A l'appui de ses prétentions, M. [O] fait valoir pour l'essentiel :

que les échéances impayées des mois de septembre, août, juillet et juin 2013, soit 4.629,44 euros au total (1.157,36 x 4), doivent être retranchées du montant réclamé par la Banque Populaire Auvergne Rhône Alpes pour cause de prescription,

qu'en effet, la Banque Populaire Auvergne Rhône Alpes l'a assigné en paiement le 8 août 2018, soit plus de 5 ans après le 1er août 2013, étant rappelé que le point de départ du délai de prescription d'une dette payable à échéances successives court à compter de chacune des échéances,

que la seule information lui ayant été délivrée en sa qualité de caution remonte au 18 février 2010, soit au tout début de la souscription de l'engagement,

qu'en l'absence de toute information ultérieure, il est bien fondé à solliciter, en application de l'article L313-22 du code monétaire et financier, la déchéance des intérêts au titre des années 2010, 2011, 2012, de la période de janvier à mai 2013 et de l'échéance du mois de septembre 2013, ce qui correspond à la somme totale de 11.894,99 euros au regard du tableau d'amortissement,

que les intérêts produits entre le 1er octobre 2013 et le 25 juin 2018 ne peuvent pas non plus lui être imputés, dans la mesure où l'obligation d'information se poursuit après la déchéance du terme jusqu'à complet paiement de la caution,

qu'il en résulte qu'il n'est tenu que de la somme résiduelle de 9.274,69 euros au titre de son engagement de caution, à savoir 25.763,02 euros (capital restant dû de 37.658,01 euros dont à déduire 11.894,99 euros) x 36%.

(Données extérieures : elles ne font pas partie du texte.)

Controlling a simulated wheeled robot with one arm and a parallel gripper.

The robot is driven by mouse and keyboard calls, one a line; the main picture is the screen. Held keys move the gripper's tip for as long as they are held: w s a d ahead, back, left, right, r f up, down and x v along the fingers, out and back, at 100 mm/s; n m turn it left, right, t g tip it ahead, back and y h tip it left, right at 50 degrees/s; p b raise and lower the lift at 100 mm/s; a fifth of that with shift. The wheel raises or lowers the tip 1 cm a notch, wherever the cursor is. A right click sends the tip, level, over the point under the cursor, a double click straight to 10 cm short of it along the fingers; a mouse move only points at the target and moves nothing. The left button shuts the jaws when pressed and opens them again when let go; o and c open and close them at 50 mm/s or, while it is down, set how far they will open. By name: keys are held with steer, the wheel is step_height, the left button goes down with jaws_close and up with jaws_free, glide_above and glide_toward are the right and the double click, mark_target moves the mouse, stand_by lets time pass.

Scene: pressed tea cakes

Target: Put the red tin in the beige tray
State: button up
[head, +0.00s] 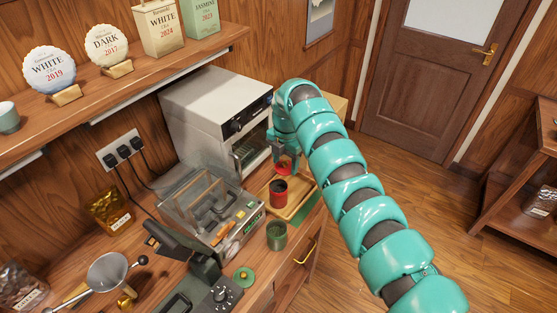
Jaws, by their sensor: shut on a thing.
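A red tin (278,195) with a dark top stands upright at the left part of the beige tray (297,212), on the counter in front of the white oven. It appears to be inside the tray's rim, though its base is partly hard to make out. My gripper (286,167) points down just behind and above the tin. It is shut on a small red piece, possibly a lid, that shows between its fingers. My arm hides part of the area to the right of the gripper.
A dark green tin (277,236) stands in front of the tray, with a green lid (243,276) nearby. A clear-covered machine (208,208) is left of the tray, and the white oven (210,115) is behind. The counter's front edge is close on the right.

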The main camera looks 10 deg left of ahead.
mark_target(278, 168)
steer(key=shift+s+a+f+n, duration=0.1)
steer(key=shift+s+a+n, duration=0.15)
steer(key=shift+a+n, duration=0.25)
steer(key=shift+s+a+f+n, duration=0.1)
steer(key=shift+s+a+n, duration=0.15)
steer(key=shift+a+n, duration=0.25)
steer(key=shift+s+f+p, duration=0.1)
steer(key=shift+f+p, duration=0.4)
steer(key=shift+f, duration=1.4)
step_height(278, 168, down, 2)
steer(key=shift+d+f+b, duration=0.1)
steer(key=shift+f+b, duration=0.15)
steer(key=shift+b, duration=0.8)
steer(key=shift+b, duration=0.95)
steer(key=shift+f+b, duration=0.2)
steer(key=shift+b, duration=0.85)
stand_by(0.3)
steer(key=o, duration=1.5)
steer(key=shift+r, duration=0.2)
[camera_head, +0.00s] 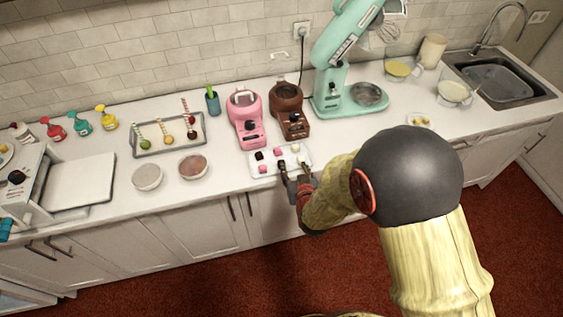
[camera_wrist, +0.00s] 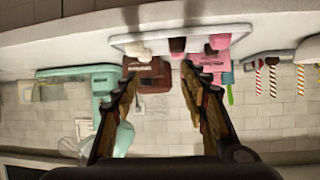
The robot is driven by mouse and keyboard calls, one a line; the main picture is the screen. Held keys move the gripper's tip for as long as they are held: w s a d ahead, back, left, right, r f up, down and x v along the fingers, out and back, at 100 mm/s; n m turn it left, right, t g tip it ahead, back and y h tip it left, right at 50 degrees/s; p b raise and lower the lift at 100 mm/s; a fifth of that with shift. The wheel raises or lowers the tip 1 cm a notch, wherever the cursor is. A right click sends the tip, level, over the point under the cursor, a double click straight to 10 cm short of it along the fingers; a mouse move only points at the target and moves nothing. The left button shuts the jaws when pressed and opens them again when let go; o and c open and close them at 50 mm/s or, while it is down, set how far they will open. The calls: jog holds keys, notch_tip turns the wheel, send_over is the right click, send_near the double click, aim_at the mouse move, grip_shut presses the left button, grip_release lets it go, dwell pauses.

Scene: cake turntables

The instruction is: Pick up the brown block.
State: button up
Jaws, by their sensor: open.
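The brown block (camera_head: 259,156) is a small dark cube on the left part of a white tray (camera_head: 254,174) on the counter. It also shows in the wrist view (camera_wrist: 177,44), near the top between a white block (camera_wrist: 137,48) and a pink block (camera_wrist: 219,41). My gripper (camera_head: 296,174) is at the tray's front edge, to the right of the brown block. In the wrist view my gripper (camera_wrist: 160,70) is open, its two fingers spread with nothing between them. The brown block appears beyond the fingertips, apart from them.
A pink machine (camera_head: 246,120) and a brown machine (camera_head: 289,110) stand behind the tray. A mint mixer (camera_head: 345,60) is to the right. Two bowls (camera_head: 147,176) (camera_head: 193,165) and a tray of sticks (camera_head: 140,151) are to the left. Other pink and white blocks share the tray.

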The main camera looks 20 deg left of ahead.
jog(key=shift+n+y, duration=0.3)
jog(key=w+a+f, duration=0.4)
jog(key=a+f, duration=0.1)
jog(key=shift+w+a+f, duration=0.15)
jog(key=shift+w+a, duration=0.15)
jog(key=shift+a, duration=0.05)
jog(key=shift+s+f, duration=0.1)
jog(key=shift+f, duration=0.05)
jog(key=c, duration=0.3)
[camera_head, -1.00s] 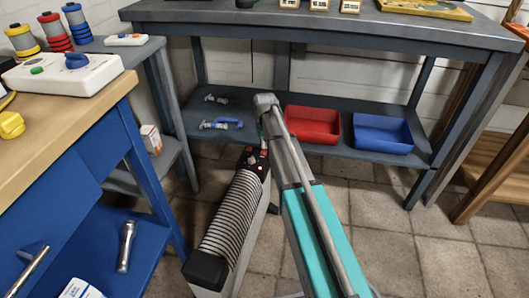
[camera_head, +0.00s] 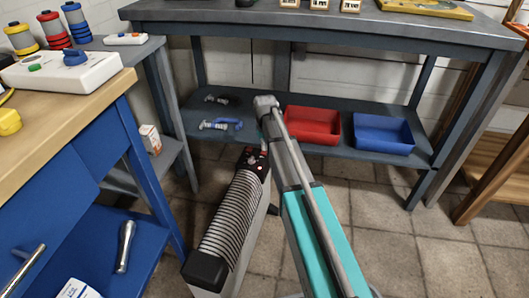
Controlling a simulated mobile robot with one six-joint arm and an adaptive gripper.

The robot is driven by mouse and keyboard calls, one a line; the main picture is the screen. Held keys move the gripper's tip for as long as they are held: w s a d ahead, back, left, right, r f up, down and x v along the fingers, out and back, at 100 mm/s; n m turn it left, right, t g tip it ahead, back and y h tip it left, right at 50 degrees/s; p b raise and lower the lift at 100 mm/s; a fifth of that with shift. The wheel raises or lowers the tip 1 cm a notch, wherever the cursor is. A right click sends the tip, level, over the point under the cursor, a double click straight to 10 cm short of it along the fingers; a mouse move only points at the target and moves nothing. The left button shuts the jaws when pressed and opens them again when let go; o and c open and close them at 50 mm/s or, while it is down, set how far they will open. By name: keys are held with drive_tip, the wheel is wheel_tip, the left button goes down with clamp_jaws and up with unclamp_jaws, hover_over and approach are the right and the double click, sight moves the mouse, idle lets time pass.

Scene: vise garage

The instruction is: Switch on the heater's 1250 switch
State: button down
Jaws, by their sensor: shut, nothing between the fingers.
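The heater (camera_head: 232,215) stands on the floor at the lower middle, a long body with a ribbed top and a black end cap nearest me. Its dark control panel (camera_head: 250,160) with small red parts is at the far end. The switch markings are too small to read, so I cannot pick out the 1250 switch or its state. My grey and teal arm runs along the heater's right side, its far end just above and right of the panel. My gripper cannot be made out; the arm's end hides that spot.
A dark workbench (camera_head: 300,28) stands behind, with a red bin (camera_head: 312,138) and blue bin (camera_head: 383,148) on its low shelf. A blue-legged bench (camera_head: 60,118) is close on the left.

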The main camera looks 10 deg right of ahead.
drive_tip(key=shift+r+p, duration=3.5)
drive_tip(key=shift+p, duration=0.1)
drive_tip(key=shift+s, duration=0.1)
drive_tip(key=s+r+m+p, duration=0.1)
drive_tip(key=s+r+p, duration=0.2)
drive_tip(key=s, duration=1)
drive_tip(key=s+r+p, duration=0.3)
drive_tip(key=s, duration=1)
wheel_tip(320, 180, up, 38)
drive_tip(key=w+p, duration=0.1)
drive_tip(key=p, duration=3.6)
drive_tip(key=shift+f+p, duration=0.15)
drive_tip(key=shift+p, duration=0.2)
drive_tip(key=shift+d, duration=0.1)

Par conclusions notifiées par voie électronique le 25 mai 2020, fondées sur les articles 1103 et 2288 du code civil, la société Banque Populaire Auvergne Rhône Alpes venant aux droits de la société Banque Populaire Loire et Lyonnais demande à la cour :

à titre principal,

de déclarer irrecevables les demandes formées par M. [O] relatives à la contestation de la fixation au passif de la liquidation judiciaire de la société Saint-Etienne Australia des sommes suivantes :

Prêt professionnel n° 07028439 d'un montant de 80.000 euros, à titre privilégié

échéances impayées : 4.629,44 euros

intérêts s/échéances impayées au taux de 4,90 % du 1er février 2013 au 26 décembre 2018 : 1.278,09 euros

capital restant dû : 37.658,01 euros

intérêts s/capital restant dû au taux de 4,90 % du 1er octobre 2013 au 26 décembre 2018 : 9.666,04 euros

indemnité contractuelle : 1.882,90 euros

à titre subsidiaire,

de confirmer le jugement déféré en ce qu'il a fixé sa créance sur la société Saint-Etienne Australia aux sommes suivantes :

Prêt professionnel n°07028439 d'un montant de 80 000 euros, à titre privilégié

échéances impayées : 4.629,44 euros

intérêts s/échéances impayées au taux de 4,90 % du 1er février 2013 au 26 décembre 2018 : 1.278,09 euros

capital restant dû : 37.658,01 euros

intérêts s/capital restant dû au taux de 4,90 % du 1er octobre 2013 au 26 décembre 2018 : 9.666,04 euros

indemnité contractuelle : 1.882,90 euros

en tout état de cause,

de condamner M. [O] en sa qualité de caution, solidairement avec la société Saint-Etienne Australia, à lui régler au titre du cautionnement du prêt n° 07028439 la somme de 19.465,17 euros (ce qui correspond à 36 % de 54.069,92 euros dans la limite de 28.800 euros), outre intérêts au taux légal continuant à courir à compter du 25 juin 2018 (date du dernier décompte) et ce jusqu'à parfait paiement et à titre subsidiaire à une somme égale à 30% du montant des condamnations prononcées contre le débiteur principal,

d'ordonner la capitalisation des intérêts,

de débouter M. [O] de toutes ses prétentions,

de condamner M. [O] à lui verser la somme de 3.000 euros au titre de l'article 700 code de procédure civile, ainsi qu'aux entiers dépens de l'instance, distraits au profit de la SCP Baufume Sourbe.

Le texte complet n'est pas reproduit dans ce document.